Helena was blond, with bright blue eyes, very pretty teeth, and a very joyful laugh. I missed her a lot in the desolation and loneliness of La Perla, in that isolated little house in the middle of a vast stretch of open countryside to which we moved in 1948. My father, besides working for the International News Service, bought lots, built houses, and then sold them; for several years that was an important source of income for him. I say this with some hesitation because his economic situation, like a fair part of his life, was a mystery to me. Did he earn good money? Did he save much of it? He lived an extremely abstemious life. He never went out to a restaurant, much less, needless to say, to those cabarets—the Cabaña, the Embassy, or the Bolívar Grill—to which my aunt and uncle sometimes went to dance on Saturday nights.

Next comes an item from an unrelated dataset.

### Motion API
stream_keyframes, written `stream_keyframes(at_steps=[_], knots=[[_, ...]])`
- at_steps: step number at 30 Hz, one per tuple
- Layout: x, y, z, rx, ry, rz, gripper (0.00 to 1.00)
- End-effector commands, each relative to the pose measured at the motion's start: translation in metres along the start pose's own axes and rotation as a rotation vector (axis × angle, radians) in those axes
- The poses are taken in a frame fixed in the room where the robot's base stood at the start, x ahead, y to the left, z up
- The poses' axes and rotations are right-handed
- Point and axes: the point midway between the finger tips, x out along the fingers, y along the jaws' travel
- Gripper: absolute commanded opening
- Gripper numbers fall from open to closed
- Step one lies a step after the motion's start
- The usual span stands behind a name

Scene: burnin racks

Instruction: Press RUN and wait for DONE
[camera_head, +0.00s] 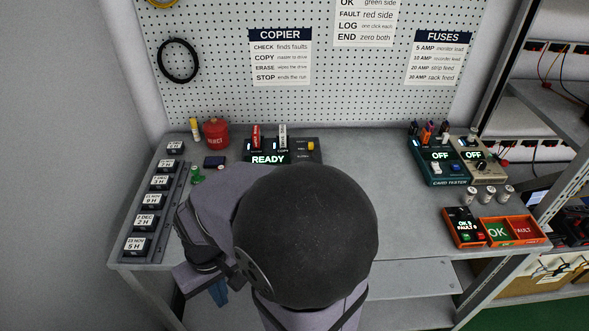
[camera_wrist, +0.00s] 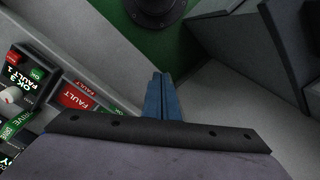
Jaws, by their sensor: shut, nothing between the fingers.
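The copier (camera_head: 313,151) stands at the back middle of the bench. Its lit display (camera_head: 268,159) reads READY. A red stick (camera_head: 256,136) and a white stick (camera_head: 283,136) stand upright in it. My own arm hides the copier's front part, and I cannot make out a RUN button. My gripper (camera_head: 219,294) is low at the front left of the bench, well apart from the copier. In the wrist view its blue fingers (camera_wrist: 163,98) are together, with nothing between them.
Labelled dark blocks (camera_head: 152,221) line a rack on the left. A red tin (camera_head: 216,133) stands at the back left. Orange OK and FAULT trays (camera_head: 514,243) sit front right. Bench space right of my arm is clear.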

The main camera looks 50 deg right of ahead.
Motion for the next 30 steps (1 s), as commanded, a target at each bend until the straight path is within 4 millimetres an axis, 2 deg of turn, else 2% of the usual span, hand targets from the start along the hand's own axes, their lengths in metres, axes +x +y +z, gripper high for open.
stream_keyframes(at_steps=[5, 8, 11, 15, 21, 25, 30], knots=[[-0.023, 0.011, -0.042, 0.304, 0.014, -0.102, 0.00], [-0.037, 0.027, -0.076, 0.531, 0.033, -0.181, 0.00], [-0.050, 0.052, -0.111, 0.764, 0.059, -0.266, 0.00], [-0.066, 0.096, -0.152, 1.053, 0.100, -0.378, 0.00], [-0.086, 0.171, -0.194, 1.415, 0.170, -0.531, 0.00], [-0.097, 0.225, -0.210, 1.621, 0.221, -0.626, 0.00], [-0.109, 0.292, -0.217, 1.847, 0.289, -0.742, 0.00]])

In all likelihood he and my mama went to the movies once in a while, but I do not recall their ever doing that either, or perhaps they did so on the weekends that I spent in Miraflores. From Monday to Friday he came home from the office between seven and eight, and after dinner he sat down to listen to the radio, for an hour or two, before going to bed. I think that the programs of Teresita Arce’s comic series, “La Chola Purificación Chauca,” on Radio Central, ones he always laughed at, were the only diversion in that house. And my mama and I laughed too, in unison with our lord and master. He himself had built the little house in La Perla, with the help of a construction foreman.